Andre Azoulay, a top adviser to the current king, is Jewish and one of six members of the king's council in a monarchy that oversees all major decisions. Considered one of Morocco's most powerful men, he views his country as "a unique case" for the intensity of its Jewish-Muslim relations. "We don't mix up Judaism and the tragedy of the Middle East," he told The Associated Press in an interview.
A founding member of the Aladdin project, Azoulay says part of the program's goal is to show the West that Muslims aren't hostile to Jews, and that Morocco was among countries that resisted Nazi plans to exterminate their Jewish populations. He points to king Mohammed V, the current ruler's grandfather, who is credited with resisting French colonial anti-Semitic policies.

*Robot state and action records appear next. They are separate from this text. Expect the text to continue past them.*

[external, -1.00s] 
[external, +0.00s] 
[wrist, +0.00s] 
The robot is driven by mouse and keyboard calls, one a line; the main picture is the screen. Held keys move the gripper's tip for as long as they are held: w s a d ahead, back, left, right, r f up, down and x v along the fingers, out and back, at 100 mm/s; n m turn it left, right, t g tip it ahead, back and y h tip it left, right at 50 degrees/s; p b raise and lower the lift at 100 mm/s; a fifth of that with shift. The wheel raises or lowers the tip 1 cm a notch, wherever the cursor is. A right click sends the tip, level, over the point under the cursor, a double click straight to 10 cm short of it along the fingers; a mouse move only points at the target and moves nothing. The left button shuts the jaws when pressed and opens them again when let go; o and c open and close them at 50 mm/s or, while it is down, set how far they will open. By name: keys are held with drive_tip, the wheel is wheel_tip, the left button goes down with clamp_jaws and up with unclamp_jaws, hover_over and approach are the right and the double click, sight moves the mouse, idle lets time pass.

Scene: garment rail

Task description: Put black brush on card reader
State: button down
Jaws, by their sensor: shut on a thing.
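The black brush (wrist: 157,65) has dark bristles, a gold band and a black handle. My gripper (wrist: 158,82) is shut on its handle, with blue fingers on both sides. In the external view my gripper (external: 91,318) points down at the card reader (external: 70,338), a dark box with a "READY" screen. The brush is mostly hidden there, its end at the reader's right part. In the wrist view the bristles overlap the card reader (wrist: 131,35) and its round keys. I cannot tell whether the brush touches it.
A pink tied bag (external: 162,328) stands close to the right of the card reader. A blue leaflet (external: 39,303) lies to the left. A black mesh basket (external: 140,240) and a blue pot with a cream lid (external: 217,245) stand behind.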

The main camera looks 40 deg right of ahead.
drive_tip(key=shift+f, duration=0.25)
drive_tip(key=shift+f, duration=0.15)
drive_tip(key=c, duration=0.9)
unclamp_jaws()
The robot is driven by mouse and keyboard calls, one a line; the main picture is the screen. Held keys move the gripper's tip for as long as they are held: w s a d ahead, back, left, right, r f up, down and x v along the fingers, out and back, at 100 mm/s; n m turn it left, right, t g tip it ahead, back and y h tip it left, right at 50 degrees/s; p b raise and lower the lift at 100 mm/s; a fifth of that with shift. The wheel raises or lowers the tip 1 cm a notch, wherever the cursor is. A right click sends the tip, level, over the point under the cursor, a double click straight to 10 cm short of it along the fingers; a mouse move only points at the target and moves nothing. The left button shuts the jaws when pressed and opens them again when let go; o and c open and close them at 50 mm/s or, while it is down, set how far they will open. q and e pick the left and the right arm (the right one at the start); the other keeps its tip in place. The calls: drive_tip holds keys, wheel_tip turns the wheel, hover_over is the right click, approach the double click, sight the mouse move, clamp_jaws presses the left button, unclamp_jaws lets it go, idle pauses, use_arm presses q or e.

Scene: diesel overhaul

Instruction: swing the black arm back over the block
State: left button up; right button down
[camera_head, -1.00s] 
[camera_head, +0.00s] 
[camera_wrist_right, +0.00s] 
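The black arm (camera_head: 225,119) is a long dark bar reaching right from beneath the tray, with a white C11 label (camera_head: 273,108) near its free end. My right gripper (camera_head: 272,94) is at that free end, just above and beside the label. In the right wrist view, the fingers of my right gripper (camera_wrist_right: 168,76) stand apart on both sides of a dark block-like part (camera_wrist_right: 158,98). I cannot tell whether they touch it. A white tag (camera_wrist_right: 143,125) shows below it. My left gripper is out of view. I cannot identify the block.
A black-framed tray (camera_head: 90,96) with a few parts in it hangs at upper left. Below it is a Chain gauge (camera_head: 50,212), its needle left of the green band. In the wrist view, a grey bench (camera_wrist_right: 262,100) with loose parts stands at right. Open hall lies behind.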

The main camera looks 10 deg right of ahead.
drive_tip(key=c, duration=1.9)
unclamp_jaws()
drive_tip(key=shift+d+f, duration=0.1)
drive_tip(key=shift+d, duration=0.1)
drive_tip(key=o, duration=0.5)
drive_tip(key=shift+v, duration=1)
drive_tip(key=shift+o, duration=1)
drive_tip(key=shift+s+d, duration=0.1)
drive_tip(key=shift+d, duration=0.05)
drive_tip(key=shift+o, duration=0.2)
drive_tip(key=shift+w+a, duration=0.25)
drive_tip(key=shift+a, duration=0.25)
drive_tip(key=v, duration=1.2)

Such actions were rare, but not unique in North Africa during World War II. In Tunisia, the late Khaled Abdelwahhab hid Jews from the Nazis on his farm, and was the first Arab to be nominated as "Righteous Among the Nations," a title bestowed by Yad Vashem, Israel's Holocaust memorial, on those who risked their lives to save Jews in the Holocaust. His case is still under study.
The Aladdin project is only just beginning. Its work has yet to reach schools or bookstores in Morocco, although the Shoah foundation's Revcolevschi said Anne Frank's diary is among Holocaust memoirs available in Arabic and Farsi on the Internet, and is being sold under the counter in Iran.
"People speak of a clash of civilizations, but it's more a clash of ignorance," she said. "We're countering this."
Hakim El Ghissassi, an aide to the senior Islamic Affairs official who delivered Mohammed's speech, said the king is uniquely positioned to promote Islam's dialogue with Judaism, because his titles include "Commander of the believers" — meaning he is the paramount authority for Moroccan Muslims.
"What the king has said on the Holocaust reflects our broader efforts," said El Ghissassi, listing such reforms as courses to reinforce Morocco's tradition of tolerant Islam by familiarizing local imams with Jewish and Christian holy books.
"We want to make sure everybody can differentiate between unfair Israeli policies and respect for Judaism," he said.